DATA FOR PROCESSING:
>>>
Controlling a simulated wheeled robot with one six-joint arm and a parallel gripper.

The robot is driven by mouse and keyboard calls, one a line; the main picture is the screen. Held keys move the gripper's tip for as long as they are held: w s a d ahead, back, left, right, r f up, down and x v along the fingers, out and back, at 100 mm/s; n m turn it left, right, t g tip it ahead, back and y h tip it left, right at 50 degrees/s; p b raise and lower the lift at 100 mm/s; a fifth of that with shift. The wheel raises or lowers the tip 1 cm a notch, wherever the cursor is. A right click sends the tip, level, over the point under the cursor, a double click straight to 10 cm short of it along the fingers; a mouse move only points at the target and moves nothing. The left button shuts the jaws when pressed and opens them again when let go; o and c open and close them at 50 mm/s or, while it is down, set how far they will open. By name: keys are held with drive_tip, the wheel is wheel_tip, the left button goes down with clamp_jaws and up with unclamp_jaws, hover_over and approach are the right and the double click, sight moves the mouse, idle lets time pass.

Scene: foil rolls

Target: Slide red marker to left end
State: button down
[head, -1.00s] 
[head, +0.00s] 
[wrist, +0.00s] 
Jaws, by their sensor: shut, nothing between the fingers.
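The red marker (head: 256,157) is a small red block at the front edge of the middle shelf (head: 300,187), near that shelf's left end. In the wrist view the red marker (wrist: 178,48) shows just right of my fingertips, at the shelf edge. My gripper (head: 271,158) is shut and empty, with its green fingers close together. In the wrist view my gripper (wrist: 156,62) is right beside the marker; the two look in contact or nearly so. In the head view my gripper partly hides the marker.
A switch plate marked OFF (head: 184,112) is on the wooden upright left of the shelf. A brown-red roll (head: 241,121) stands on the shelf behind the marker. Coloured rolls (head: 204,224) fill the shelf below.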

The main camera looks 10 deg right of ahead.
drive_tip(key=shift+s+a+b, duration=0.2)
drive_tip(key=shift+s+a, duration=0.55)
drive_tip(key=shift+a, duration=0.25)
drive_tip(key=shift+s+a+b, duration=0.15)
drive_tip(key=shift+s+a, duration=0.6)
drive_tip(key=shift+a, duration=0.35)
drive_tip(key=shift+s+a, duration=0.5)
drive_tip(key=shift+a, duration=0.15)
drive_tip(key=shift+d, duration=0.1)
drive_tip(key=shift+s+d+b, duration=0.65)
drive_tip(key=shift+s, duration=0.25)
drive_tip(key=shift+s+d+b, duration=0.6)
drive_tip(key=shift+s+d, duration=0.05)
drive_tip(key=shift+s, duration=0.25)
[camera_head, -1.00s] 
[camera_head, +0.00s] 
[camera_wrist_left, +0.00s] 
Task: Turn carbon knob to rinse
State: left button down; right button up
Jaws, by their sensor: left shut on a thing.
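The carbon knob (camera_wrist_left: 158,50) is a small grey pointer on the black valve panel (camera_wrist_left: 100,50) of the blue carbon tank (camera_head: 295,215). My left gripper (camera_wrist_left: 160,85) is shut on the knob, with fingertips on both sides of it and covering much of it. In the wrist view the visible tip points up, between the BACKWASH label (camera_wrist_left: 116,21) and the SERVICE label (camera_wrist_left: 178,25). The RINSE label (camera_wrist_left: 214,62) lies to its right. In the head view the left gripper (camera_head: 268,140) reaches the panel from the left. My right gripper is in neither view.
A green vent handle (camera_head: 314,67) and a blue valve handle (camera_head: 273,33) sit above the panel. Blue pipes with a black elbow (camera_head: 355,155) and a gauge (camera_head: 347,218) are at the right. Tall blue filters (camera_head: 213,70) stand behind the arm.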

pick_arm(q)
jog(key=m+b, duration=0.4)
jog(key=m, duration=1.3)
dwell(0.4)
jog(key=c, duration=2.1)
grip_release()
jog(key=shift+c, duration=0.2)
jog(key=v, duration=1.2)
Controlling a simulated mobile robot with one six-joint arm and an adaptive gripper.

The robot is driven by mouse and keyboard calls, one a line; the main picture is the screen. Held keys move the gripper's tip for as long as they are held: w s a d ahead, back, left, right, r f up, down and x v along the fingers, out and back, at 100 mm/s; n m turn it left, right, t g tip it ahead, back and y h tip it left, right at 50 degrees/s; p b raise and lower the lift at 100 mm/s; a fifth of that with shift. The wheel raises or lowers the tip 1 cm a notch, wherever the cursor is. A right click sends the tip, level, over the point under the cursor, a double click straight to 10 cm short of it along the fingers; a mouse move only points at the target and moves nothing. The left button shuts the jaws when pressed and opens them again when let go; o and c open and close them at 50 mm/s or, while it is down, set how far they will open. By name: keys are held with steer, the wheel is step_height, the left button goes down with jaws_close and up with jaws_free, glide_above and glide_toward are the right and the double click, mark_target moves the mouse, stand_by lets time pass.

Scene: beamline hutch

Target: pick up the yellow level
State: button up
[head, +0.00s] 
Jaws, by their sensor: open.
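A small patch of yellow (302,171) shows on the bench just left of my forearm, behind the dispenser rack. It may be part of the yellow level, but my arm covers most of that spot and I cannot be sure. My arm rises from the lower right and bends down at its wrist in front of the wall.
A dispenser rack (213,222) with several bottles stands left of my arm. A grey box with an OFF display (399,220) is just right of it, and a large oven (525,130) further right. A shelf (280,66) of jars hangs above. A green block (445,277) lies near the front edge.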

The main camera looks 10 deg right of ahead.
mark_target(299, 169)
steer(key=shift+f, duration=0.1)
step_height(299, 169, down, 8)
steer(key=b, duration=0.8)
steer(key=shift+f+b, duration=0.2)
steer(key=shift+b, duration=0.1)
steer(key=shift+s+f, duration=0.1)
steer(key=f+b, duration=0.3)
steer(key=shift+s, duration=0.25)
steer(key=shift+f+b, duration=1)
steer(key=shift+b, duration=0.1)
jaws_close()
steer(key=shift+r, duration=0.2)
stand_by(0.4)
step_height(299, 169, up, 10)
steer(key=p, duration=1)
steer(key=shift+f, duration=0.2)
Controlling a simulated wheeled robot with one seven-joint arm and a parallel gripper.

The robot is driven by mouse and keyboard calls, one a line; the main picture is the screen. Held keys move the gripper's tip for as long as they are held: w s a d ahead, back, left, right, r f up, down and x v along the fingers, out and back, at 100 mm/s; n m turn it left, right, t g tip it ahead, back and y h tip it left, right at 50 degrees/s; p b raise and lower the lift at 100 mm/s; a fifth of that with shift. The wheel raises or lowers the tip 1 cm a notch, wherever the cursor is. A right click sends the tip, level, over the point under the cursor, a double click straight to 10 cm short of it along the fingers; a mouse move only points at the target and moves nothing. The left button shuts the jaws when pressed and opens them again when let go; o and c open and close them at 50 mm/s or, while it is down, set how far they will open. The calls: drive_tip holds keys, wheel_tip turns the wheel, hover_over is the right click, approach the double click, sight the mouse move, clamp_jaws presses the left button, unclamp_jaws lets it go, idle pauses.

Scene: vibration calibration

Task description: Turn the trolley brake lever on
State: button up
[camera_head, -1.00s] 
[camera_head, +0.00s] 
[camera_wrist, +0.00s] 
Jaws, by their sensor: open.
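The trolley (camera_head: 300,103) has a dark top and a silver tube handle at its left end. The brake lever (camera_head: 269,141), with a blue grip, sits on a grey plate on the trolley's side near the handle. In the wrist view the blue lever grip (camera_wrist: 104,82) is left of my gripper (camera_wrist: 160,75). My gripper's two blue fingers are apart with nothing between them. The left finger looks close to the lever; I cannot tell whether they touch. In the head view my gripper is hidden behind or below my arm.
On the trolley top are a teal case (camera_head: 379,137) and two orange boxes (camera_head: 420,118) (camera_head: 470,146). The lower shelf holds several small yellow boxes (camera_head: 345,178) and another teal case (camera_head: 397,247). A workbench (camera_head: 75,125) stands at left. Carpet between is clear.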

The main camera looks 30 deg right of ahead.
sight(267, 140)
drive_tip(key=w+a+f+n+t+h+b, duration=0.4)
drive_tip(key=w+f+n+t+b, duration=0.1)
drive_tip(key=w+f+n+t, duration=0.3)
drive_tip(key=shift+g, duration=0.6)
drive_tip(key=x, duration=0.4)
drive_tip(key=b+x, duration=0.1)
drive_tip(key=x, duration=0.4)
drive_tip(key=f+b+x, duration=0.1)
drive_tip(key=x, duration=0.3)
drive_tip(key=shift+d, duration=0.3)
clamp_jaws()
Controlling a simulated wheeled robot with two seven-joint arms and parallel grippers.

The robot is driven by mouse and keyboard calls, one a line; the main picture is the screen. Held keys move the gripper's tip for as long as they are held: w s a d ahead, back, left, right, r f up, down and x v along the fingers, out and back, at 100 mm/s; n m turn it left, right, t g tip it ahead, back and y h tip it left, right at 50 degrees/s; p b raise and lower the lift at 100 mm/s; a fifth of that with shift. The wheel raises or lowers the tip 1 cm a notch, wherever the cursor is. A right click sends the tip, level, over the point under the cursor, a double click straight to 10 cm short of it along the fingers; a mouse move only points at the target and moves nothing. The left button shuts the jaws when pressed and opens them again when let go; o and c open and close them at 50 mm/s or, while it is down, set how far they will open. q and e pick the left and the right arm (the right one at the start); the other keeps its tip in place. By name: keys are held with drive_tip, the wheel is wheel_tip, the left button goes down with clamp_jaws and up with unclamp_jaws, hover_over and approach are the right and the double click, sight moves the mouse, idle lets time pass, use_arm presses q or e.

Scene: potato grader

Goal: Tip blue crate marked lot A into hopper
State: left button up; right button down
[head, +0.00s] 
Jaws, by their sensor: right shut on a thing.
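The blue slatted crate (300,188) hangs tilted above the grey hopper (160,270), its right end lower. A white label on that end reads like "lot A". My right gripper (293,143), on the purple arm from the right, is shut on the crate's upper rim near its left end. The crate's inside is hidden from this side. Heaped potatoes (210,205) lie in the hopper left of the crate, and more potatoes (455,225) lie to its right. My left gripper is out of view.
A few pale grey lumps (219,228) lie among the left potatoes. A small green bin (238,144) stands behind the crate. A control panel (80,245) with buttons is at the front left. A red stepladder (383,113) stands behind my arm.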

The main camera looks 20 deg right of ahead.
<<<
EXERCISE: Only the number is needed here: how many lines of the records contain "wheeled"?

RESULT OF THIS EXERCISE: 3